3) L'efficacia nella restituzione del feedback da parte dei people manager. Ho usato volutamente i termini “pagella” e “verdetto” per rimarcare con forza come l’attenzione del collaboratore si concentri sull’indicatore sintetico; è cruciale però che il capo sappia argomentare, spiegare, far comprendere e quindi di fatto aprire un dialogo e un confronto sulla valutazione. Perché questo confronto sia aperto, schietto e generativo occorre fiducia reciproca, autorevolezza da parte del responsabile, disponibilità al confronto e alla crescita. In altri termini, la restituzione del feedback rappresenta davvero una forma alta di espressione della saggezza manageriale nella gestione del binomio persone-performance.

Ora io però l'ho presa larghissima in apertura e lì vorrei tornare.
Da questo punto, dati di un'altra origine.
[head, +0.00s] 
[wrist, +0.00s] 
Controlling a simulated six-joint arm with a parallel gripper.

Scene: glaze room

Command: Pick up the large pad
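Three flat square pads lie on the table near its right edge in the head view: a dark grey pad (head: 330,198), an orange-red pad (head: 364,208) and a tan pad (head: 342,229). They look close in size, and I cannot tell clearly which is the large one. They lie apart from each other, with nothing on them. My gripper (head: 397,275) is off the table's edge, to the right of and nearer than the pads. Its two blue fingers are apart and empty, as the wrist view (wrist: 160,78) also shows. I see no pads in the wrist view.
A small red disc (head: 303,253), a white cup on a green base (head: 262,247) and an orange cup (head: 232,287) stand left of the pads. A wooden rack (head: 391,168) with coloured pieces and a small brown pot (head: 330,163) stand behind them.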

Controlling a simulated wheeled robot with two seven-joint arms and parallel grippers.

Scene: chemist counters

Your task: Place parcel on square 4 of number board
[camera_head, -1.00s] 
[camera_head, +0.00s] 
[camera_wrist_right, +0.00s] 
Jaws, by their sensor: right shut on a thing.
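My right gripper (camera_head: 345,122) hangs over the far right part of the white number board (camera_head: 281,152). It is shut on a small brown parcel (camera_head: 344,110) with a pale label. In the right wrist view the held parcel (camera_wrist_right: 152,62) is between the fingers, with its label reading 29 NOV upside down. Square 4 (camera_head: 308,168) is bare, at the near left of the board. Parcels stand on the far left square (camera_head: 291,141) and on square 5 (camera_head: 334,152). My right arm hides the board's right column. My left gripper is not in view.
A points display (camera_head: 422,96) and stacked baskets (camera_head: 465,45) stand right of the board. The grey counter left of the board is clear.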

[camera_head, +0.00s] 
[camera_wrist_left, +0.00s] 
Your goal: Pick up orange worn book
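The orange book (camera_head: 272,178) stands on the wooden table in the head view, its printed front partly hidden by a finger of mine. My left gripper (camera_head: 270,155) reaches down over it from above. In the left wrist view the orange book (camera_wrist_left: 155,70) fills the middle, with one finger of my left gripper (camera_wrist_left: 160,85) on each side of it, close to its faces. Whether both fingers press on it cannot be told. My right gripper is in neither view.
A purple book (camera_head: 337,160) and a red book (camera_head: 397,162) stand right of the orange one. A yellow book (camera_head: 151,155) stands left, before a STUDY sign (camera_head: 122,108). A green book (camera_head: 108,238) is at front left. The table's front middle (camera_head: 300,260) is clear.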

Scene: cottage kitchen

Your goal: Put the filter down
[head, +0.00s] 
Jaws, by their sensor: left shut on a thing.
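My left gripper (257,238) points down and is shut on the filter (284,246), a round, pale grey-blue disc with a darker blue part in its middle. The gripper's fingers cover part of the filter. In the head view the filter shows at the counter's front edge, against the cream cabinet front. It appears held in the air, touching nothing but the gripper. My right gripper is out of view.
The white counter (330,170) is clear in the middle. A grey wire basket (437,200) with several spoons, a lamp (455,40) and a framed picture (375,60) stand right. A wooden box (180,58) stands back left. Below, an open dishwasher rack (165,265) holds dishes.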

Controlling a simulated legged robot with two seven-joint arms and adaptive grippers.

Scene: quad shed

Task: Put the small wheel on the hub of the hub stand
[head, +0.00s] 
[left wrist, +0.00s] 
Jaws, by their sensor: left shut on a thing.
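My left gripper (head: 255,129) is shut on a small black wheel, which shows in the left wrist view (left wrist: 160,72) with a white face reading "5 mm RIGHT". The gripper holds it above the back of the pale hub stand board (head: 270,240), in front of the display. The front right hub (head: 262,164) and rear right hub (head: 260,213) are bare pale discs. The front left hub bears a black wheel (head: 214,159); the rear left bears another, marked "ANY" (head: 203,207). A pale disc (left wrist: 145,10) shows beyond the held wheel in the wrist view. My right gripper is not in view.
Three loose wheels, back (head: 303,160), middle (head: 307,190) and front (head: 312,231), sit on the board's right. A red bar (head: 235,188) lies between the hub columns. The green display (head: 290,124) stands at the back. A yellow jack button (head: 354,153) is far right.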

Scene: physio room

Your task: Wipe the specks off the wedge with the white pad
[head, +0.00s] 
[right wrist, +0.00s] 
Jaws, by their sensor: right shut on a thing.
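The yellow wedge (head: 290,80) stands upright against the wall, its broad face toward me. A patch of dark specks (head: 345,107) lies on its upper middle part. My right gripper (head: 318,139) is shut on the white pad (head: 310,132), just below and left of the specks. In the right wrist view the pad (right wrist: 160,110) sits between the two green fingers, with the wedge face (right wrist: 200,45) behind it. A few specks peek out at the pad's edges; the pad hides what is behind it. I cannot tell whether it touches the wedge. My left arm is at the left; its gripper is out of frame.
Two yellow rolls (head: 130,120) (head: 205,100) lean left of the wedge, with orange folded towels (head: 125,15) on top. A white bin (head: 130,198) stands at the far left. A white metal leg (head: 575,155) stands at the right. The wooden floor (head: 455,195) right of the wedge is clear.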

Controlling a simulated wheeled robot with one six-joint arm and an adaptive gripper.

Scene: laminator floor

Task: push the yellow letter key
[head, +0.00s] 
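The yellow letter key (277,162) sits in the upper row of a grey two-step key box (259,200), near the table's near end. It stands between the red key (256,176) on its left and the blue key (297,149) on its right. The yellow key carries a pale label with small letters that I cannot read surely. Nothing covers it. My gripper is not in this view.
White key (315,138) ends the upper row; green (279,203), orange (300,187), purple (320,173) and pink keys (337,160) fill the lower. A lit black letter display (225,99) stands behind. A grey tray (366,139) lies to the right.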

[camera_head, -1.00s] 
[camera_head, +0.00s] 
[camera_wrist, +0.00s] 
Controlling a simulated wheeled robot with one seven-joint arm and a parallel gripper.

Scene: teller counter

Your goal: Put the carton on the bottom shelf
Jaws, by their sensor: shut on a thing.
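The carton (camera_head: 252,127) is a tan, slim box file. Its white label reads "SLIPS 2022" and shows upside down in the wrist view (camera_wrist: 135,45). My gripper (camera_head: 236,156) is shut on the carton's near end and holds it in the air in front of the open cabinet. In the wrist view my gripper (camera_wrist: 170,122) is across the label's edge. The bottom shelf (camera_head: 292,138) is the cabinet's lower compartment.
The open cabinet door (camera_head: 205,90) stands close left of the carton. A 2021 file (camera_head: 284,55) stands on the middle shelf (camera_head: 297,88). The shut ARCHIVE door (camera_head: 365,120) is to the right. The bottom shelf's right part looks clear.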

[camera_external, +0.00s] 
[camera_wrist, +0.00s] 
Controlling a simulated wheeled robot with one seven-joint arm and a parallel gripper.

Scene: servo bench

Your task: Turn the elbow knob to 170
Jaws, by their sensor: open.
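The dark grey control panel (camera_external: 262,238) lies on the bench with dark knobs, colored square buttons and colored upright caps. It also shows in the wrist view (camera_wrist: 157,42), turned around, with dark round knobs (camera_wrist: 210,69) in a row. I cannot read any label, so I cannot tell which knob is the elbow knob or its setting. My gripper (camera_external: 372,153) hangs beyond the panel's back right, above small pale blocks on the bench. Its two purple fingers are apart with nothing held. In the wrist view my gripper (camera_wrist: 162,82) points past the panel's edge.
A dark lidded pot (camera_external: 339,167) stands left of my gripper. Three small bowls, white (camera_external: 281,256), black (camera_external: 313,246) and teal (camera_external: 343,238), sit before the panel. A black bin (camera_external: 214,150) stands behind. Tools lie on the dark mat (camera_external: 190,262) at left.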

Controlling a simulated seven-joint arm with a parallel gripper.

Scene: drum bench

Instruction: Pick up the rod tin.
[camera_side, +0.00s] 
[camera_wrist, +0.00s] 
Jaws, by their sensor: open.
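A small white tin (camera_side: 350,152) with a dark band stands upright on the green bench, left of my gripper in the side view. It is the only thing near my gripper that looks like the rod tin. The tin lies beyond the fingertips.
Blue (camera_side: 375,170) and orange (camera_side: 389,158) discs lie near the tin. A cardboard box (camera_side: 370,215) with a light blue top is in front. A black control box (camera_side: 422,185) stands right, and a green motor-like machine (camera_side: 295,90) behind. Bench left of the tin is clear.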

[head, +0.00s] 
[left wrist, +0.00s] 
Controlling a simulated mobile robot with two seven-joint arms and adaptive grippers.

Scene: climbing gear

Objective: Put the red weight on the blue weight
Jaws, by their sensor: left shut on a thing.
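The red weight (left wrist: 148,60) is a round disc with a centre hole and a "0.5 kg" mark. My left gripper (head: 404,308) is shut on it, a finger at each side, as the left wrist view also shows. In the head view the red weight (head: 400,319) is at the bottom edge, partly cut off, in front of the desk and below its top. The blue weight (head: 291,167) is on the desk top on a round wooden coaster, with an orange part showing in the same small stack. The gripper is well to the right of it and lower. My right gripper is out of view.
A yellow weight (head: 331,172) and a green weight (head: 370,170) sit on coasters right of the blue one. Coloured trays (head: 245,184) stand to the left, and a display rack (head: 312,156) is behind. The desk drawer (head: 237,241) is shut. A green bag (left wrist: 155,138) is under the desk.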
Fermo restando il fatto che certamente il performance management serve anche a monitorare e far evolvere le performance dei dipendenti, qual è l’altra ragione profonda e troppo spesso sottovalutata di questo importante processo aziendale? Far crescere personalmente e professionalmente le persone.

Se la spinta della società civile è tutta nella direzione del “gaming” (punti, status, livelli, premi), è comprensibile che le persone in azienda finiscano per propendere per questo tipo di approccio piuttosto che quello dello sviluppo personale, nell’accezione più ampia e nobile di questa espressione. Con conseguenze nefaste per sé e per il proprio umore, per il team a cui si appartiene e per l’azienda stessa che dovrà governare aspettative irrealistiche di carriera e la frustrazione che deriva dall’impossibilità della loro realizzazione.